Start of Information supplied

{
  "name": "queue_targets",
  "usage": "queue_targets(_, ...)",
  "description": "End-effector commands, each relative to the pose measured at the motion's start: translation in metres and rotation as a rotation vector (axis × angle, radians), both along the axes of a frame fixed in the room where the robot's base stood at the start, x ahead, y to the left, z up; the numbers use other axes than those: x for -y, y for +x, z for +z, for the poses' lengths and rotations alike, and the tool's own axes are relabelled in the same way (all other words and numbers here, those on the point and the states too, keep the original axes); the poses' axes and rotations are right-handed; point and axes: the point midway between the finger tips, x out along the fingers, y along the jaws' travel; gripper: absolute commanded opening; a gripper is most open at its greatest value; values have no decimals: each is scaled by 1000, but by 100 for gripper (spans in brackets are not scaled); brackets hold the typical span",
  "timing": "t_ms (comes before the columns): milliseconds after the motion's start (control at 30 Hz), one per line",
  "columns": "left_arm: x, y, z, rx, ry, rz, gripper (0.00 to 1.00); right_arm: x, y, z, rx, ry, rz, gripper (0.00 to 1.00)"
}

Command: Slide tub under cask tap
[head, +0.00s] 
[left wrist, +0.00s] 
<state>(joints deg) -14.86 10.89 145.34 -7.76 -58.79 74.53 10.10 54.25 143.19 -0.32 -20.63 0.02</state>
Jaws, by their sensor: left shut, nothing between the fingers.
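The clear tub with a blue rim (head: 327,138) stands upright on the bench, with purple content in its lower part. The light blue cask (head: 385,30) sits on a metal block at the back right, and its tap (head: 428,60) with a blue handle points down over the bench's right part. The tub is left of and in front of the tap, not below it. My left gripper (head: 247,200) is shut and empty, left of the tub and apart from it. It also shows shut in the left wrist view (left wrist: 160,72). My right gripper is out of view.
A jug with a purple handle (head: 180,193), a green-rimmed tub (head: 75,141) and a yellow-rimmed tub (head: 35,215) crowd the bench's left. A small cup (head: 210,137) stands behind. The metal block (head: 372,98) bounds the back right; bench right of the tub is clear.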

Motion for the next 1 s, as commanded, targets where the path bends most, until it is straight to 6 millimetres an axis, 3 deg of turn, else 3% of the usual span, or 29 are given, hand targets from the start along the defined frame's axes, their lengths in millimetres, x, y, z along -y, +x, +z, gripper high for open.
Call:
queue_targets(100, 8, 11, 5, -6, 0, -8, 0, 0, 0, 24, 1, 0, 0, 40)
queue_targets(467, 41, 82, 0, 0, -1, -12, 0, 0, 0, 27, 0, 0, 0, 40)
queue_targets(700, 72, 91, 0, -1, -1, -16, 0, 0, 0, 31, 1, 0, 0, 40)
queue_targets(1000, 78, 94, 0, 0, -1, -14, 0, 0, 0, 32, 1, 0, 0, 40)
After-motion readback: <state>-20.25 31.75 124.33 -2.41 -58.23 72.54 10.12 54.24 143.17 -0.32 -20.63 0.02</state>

End of Information supplied

▶ _What to work on_: Pick each line holding the word "columns" out of the listing.

▶ _Final result_:
  "timing": "t_ms (comes before the columns): milliseconds after the motion's start (control at 30 Hz), one per line",
  "columns": "left_arm: x, y, z, rx, ry, rz, gripper (0.00 to 1.00); right_arm: x, y, z, rx, ry, rz, gripper (0.00 to 1.00)"

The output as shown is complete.